Robinson recalls the day she returned from a walking trip to find her husband, lying dead from a heart attack, and she found her own life changed. "Sometimes nature is very kind. It stops you truly, truly feeling the shock of it all. It sort of puts you in a little place of denial, as if your body can't cope with the instant shock. And I found myself being deeply practical immediately." In the weeks after his death it began to sink in. "I just walked and walked and walked and muttered and muttered and cried and cried," she says.

Four years on, she still talks to her husband. When she's anxious about something, like using the computer or doing a tax claim, she asks him to help her on it.

And she can be suddenly moved to tears: for instance when she sees an elderly couple walking along in the street, holding hands. "When I was in a department store once," she says, "a woman next to me said to her husband, 'Love could you please check the back of my hair, I think my bald patch is showing.' And he took out a comb and combed her hair over it and put it back in his jacket pocket. That brought tears to my eyes - the sheer kindness, the little act of love."

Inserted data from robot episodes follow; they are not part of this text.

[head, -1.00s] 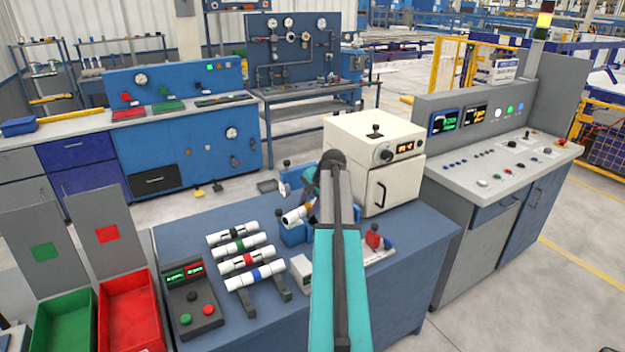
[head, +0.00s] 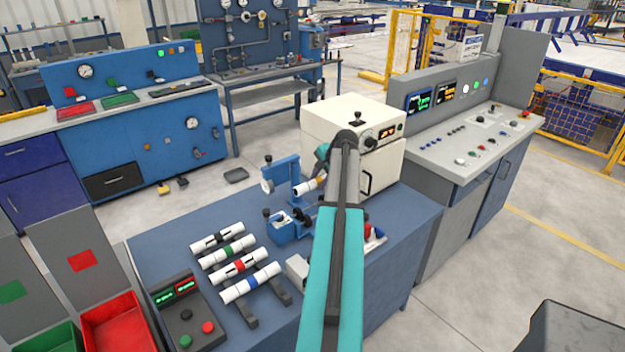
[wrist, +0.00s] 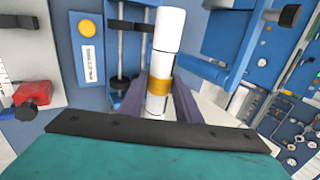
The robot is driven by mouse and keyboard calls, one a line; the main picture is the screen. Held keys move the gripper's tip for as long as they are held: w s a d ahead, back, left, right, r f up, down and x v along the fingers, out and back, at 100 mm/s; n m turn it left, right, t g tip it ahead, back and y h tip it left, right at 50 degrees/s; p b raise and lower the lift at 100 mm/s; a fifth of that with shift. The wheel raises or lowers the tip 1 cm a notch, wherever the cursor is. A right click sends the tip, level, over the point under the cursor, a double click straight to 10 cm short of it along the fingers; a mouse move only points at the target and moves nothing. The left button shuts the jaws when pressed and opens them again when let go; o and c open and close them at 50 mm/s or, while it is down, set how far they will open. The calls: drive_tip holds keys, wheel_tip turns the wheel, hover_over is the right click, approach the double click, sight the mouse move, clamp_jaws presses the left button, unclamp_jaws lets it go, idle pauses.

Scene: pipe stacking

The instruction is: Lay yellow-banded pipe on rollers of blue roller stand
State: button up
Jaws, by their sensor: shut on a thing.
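The yellow-banded pipe (wrist: 165,32) is white with one yellow band and shows between the two fingers of my gripper (wrist: 160,98) in the wrist view. My gripper is shut on it near the band. In the head view the pipe (head: 304,188) is tilted, its white end pointing left, partly hidden by my arm. It appears in front of the blue equipment on the bench. A blue fixture with an upright post (head: 285,172) stands behind it, and a low blue block (head: 285,234) lies nearer. I cannot tell for sure which is the roller stand.
Several banded white pipes (head: 250,283) lie side by side on a dark rack (head: 278,291). A control box (head: 186,312) sits left of it. A cream oven-like box (head: 330,126) stands behind my arm. Red (head: 118,325) and green bins are at lower left.

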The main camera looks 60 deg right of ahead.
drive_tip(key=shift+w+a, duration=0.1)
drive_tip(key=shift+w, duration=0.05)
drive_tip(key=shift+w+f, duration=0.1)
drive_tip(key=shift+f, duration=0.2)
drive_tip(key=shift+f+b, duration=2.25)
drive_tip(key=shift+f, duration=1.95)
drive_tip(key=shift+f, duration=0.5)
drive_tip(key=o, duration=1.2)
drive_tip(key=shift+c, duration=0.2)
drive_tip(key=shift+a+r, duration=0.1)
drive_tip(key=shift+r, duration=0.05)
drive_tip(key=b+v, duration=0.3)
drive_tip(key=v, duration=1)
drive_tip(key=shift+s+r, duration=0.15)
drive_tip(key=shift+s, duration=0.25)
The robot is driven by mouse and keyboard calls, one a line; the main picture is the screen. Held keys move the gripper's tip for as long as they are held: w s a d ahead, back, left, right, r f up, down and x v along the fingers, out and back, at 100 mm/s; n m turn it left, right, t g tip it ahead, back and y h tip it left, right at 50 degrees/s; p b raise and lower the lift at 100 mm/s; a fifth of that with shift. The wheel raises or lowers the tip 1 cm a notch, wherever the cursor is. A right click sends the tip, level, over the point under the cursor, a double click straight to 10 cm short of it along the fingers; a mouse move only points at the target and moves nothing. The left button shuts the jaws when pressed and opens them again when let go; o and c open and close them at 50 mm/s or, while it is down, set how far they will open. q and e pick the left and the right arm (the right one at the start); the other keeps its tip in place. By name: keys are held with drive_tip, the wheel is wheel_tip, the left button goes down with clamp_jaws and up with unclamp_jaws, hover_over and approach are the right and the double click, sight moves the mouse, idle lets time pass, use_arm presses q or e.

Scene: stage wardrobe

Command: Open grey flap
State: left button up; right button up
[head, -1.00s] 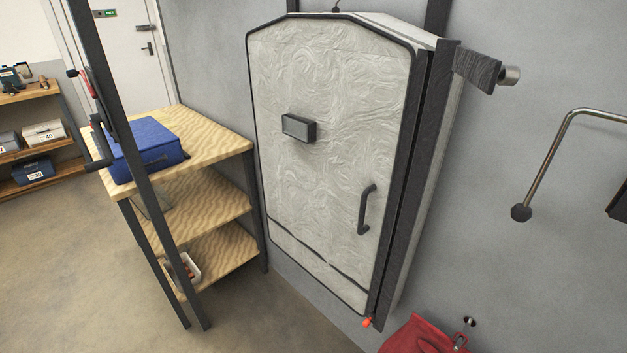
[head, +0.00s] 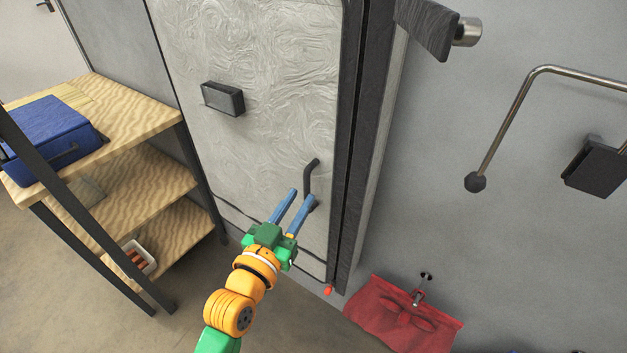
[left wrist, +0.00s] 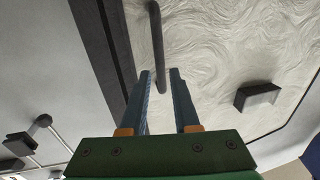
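The grey flap (head: 265,50) is a swirled pale-grey door with a dark edge on a wall cabinet, and it looks shut. Its dark bar handle (head: 311,178) sits low near the right edge. My left gripper (head: 301,198) is open, with its blue fingers pointing up at the flap just below and left of the handle. In the left wrist view the handle (left wrist: 157,45) runs down to the gap between the two finger tips (left wrist: 160,73). I cannot tell whether a finger touches it. A dark box-like block (head: 223,98) is fixed on the flap. My right gripper is not in view.
A wooden shelf unit (head: 150,130) with a blue case (head: 50,135) stands left of the cabinet. A bent metal rail (head: 520,95) juts from the wall at right. A red cloth bag (head: 400,322) hangs below right. Bare wall lies between.

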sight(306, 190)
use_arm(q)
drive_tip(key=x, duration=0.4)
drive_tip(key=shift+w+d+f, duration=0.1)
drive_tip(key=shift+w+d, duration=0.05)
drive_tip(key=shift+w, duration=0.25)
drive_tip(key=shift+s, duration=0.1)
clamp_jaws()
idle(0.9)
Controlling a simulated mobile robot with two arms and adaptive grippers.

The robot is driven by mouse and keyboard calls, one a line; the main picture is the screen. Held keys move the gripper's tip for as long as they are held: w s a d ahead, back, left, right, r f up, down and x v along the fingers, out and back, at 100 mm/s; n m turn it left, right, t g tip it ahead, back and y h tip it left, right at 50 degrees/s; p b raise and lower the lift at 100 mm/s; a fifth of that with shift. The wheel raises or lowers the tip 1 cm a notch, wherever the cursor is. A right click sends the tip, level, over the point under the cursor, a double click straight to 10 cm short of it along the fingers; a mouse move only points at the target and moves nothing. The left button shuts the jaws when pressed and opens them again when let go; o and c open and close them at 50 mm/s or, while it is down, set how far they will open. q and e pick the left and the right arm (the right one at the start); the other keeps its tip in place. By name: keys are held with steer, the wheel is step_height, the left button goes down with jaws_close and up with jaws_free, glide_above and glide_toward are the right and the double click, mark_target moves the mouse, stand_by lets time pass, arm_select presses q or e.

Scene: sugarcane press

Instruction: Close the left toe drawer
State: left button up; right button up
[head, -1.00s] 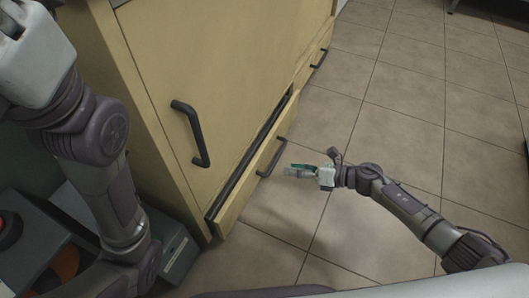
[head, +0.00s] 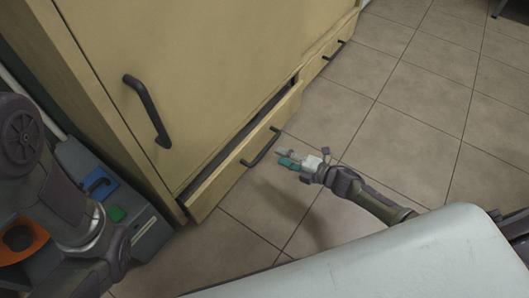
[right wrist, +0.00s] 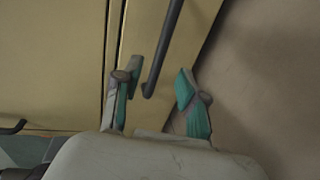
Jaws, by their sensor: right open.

Tips From Widows deserves a wider readership than widows. Many of those I wanted to give it to are not recently widowed: my mother and father, friends who have lost parents, divorcees. Almost anyone in fact could benefit from reading this book, since almost all of us are at risk, at some point, of losing a loved one.

Robinson has also considered writing Tips For Widowers. After all, she says, widowhood it's not the same for men as for women. She notes, for instance, that widowers, unlike widows, gain social popularity once they are made single by their loss. One widower asked her, if she was exhausted from being asked out every night. She answered, "Sweetheart, have you not heard of the phrase, everyone loves a spare man?" Indeed, she already has in mind the first and most important piece of advice for this new book. "Don't get married in the first year. You're vulnerable. Take your time. Otherwise you take your suitcase of grief with you."